E’ morto. Il boia è morto. Nessuna gioia per la notizia, ma nemmeno alcuna pietà. Nessuna pace all’anima sua, all’anima nera che ha contribuito a costruire il feroce mosaico di morte che ha fatto inorridire chi, nel secolo scorso, possedeva anche un solo barlume di coscienza. E’ morto a cent’anni. Per ironia della sorte. Come se le maledizioni scagliate contro di lui non avessero fatto altro che renderlo più demoniaco. E pare che il suo portavoce abbia dichiarato che non sarà allestita la camera ardente. Una allegoria un po’ maldestra che ci inquadra l’ex ufficiale nazista per quel che era, un incubo nascosto dietro l’ipocrisia di essere solo un soldato che obbedisce agli ordini e che non vuole riconoscere quanto dietro a questa sua rigorosa disciplina militare si sia sviluppare la spietata scelta nazista (che non può e non deve prescindere dalle responsabilità individuali) di applicare le uccisioni di massa in modo freddo, schematico e quotidiano. Come un atto dovuto, ordinario, che nessun obiettivo finale riesce a giustificare. Il mostro (a cui non voglio dare l’onore di essere ricordato e riconosciuto nella sua identità di e come uomo grazie al nome che ci viene assegnato fin dalla nascita per distinguerci dal resto del mondo) era forse rimasto l’ultimo protagonista in vita della visione secondo cui l’umanità va strangolata tra i confini imposti dall’atrocità. Crudeltà sistematiche che hanno sempre visto il boia di turno, in terra italiana, sostenuto dalla collaborazione di fascisti nostrani, fatta indifferentemente di azione come di silenzio.
La notizia è rimbalzata in rete già nel pomeriggio di venerdì e mi è giunta alle orecchie (altra piccola casualità della sorte) pochi minuti prima di fare il mio ingresso nella Libreria Mondadori dove avevo scelto di assistere alla presentazione del volume di Bruno Maida “La Shoah dei bambini”, ovvero la ricerca avviata dal suo autore sulla persecuzione dell’infanzia ebraica in Italia nel periodo dal 1938 al 1945. Come avviene di solito in queste occasioni, l’incontro ruota attorno a elementi storici e alle narrazione di testimonianze. In questo caso, il tutto era finalizzato a sottolineare quanto, proprio a partire dallo sterminio dei bambini, si pensasse di realizzare la Shoah nella sua essenza, ovvero l’eliminazione alla radice della vita e negarne la naturale riproduzione. Un salto storico destinato a modificare la persecuzione del diritto (perpetrato negli anni dal 38 al 43 attraverso la discriminazione e l’attuazione delle leggi razziali) alla vera e propria deportazione per la morte fisica dell’ebreo che vede la sua prima applicazione in Italia nella strage di Meina.
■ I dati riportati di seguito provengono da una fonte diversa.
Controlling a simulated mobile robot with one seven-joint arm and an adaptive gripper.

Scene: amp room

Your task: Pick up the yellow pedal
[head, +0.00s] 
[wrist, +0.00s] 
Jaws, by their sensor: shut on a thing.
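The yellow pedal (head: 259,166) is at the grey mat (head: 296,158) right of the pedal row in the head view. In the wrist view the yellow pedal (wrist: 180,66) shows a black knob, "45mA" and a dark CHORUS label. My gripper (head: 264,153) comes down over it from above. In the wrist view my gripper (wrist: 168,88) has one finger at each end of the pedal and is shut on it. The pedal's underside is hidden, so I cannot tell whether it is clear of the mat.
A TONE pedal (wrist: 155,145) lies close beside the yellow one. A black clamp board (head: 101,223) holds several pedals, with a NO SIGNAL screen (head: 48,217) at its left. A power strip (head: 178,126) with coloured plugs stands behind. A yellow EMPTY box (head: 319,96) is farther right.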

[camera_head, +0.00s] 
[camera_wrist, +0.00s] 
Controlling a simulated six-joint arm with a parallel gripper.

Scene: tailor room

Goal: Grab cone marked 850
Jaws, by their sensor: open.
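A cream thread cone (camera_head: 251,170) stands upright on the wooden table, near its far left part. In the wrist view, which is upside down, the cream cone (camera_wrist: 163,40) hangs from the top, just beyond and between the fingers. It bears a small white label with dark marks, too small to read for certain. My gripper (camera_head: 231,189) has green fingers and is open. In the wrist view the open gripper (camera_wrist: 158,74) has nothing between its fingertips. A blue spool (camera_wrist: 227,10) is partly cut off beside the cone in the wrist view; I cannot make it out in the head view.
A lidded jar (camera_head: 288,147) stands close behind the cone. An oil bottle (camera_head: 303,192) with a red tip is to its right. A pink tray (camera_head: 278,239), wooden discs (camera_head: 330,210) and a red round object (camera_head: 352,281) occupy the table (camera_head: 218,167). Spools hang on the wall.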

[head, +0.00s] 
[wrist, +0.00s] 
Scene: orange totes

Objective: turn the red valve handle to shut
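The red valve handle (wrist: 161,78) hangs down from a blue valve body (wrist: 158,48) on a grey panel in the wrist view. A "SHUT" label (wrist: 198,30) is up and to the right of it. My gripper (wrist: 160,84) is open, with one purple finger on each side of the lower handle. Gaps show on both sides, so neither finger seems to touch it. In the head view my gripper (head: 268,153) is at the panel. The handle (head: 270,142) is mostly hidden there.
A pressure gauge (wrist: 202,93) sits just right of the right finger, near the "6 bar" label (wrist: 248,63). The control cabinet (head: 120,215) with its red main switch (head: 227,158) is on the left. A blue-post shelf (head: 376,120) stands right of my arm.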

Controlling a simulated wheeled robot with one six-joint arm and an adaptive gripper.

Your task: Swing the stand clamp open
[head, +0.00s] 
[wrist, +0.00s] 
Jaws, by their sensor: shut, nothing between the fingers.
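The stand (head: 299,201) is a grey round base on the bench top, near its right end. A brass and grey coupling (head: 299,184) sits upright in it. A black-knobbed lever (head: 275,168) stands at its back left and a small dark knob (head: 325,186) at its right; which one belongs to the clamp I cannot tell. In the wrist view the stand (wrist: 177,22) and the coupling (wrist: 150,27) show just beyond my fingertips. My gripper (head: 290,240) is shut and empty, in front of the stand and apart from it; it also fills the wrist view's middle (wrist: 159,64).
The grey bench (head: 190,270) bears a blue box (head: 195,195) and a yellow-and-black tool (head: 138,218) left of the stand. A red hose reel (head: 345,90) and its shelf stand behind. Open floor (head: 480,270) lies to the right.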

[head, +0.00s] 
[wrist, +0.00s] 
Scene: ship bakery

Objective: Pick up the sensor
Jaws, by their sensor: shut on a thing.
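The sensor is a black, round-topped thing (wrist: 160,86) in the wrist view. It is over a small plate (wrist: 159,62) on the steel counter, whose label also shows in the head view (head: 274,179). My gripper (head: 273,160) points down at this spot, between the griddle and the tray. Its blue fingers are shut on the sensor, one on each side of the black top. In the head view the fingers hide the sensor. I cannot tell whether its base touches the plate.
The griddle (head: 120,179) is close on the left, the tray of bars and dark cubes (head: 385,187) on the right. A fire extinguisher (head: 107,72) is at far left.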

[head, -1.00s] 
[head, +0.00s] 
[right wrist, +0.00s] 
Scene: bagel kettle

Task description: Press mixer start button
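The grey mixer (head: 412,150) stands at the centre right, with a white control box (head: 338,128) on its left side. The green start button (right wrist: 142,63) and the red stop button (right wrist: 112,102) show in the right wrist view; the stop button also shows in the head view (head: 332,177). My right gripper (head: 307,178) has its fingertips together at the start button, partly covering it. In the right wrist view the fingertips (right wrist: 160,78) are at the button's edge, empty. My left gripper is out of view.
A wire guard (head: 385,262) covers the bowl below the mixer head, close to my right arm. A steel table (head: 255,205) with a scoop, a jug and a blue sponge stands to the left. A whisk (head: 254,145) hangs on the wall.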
L’incontro si concluderà poi con un concetto preciso “il passato non è solo l’evento che è stato ma è l’oggi, è la vicenda che rivive,è la voglia di conoscere”.
Al rientro a casa, ancora una volta la sorte ha deciso di metterci il naso. Trovo la busta contenente un libro ordinato da tempo. Un breve romanzo del 1961 di Lorenza Mazzetti, Il cielo cade. La storia di Penny e Baby due bambine ebree che devono fare i conti con l’irrompere della brutalità della persecuzione antisemita, ma che “incapsulano il dolore come dentro una parentesi di buio” Oltre la quale subito la mitologia della loro infanzia riprende grazie alla ricchezza delle mille immagini che la vita offre a ognuno attraverso il lavoro, l’arte, le religioni, le relazioni sociali e le emozioni tutte riposte dentro di noi.
Quando la sorte invita alla speranza.